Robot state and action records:
_____

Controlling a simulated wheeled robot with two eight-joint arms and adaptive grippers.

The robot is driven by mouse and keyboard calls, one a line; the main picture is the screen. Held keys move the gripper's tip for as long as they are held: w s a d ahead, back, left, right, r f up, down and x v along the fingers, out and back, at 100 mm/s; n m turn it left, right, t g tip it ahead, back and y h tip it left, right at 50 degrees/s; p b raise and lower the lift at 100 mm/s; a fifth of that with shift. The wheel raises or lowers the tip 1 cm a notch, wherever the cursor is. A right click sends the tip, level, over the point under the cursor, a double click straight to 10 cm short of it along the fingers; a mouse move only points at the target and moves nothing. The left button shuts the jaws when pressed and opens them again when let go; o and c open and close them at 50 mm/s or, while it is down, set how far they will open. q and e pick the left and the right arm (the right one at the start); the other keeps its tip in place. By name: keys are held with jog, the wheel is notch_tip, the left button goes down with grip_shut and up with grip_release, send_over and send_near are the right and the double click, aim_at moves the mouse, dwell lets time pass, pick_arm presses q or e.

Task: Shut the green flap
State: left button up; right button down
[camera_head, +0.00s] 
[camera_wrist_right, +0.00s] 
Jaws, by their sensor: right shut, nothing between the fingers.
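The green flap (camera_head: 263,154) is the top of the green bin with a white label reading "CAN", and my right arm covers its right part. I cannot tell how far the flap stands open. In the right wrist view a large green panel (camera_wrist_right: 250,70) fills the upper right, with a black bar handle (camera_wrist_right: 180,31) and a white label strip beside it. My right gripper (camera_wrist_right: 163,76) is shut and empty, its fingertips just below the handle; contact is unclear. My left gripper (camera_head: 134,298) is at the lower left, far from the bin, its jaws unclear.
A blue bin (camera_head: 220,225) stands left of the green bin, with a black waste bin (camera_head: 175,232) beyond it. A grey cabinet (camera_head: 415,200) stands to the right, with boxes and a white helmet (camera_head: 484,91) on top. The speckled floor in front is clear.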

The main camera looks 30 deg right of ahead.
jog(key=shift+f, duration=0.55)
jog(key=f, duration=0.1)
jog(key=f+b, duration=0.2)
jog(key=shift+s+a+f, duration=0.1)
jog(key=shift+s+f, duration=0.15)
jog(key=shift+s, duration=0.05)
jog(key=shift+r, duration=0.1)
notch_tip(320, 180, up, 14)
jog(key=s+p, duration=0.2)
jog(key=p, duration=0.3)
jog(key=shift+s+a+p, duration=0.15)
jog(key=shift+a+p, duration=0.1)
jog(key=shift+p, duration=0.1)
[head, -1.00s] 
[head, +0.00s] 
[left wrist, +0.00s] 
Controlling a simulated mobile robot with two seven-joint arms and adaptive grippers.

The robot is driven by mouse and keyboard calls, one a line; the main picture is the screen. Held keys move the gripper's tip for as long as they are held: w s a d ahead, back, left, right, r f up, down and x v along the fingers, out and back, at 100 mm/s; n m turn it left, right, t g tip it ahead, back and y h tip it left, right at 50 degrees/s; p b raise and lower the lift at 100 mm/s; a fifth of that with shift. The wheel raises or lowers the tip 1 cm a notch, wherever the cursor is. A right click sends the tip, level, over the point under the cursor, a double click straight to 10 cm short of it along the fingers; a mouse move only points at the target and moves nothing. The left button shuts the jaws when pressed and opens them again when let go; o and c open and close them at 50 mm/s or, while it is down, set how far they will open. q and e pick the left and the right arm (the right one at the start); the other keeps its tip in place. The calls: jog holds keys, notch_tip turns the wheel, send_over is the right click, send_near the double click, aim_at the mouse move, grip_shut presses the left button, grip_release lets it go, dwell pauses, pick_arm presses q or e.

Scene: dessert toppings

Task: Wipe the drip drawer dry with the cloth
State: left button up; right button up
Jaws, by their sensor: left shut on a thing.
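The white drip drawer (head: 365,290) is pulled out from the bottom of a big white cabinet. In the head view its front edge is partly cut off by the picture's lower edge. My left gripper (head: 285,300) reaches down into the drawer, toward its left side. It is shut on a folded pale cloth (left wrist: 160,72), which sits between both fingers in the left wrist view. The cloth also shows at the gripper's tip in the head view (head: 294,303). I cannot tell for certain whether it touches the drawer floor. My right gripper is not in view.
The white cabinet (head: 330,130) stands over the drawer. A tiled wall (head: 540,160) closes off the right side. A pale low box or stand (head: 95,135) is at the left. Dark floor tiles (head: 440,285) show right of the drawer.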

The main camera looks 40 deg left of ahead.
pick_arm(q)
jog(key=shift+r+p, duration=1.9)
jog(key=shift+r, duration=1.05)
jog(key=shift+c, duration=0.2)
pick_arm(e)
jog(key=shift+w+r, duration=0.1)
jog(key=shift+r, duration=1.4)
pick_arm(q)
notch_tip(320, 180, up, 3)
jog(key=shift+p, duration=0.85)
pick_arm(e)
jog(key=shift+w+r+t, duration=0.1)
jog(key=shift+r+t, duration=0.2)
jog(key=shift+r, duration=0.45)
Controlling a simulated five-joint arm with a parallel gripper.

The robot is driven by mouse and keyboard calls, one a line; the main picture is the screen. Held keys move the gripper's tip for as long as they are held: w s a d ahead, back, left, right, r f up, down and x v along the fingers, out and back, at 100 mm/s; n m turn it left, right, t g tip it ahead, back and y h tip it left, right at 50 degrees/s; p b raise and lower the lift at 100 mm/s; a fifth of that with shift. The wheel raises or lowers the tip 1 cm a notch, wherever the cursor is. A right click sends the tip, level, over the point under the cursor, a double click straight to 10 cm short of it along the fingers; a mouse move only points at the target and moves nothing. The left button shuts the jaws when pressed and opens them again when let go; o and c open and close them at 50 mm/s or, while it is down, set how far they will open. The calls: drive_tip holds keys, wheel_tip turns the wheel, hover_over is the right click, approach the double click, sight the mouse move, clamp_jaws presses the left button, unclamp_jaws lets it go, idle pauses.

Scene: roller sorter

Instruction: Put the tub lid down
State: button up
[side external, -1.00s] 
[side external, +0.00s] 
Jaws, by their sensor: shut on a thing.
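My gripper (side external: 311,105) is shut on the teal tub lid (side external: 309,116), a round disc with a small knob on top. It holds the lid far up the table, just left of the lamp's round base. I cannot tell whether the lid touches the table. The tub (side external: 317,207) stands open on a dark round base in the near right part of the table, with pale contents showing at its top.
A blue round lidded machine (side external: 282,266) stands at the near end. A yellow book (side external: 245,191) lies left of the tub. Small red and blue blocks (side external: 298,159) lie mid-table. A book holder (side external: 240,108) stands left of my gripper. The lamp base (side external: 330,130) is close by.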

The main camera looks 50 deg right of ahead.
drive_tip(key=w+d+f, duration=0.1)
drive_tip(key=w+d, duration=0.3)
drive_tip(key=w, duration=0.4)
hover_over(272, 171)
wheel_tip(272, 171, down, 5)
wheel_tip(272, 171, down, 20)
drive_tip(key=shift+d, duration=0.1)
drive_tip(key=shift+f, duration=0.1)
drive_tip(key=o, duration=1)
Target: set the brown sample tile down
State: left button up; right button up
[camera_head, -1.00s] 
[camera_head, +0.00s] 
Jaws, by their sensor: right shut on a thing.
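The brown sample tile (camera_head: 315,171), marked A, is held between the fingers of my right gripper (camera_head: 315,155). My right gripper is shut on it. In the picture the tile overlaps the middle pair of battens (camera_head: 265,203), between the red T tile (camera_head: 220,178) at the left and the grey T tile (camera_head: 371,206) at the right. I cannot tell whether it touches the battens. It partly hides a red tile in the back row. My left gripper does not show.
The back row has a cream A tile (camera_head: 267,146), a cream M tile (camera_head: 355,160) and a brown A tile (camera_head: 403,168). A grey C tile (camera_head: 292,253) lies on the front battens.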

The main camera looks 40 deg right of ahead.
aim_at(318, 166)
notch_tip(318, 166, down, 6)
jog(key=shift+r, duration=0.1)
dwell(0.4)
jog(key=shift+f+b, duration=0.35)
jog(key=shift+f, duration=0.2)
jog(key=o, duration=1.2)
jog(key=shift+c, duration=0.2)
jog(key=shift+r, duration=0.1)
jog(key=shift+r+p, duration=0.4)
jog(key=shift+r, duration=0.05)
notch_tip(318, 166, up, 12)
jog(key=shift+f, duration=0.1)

_____

Pick out, from the lines above, every one that contains the string "arms".

Controlling a simulated wheeled robot with two eight-joint arms and adaptive grippers.
Controlling a simulated mobile robot with two seven-joint arms and adaptive grippers.

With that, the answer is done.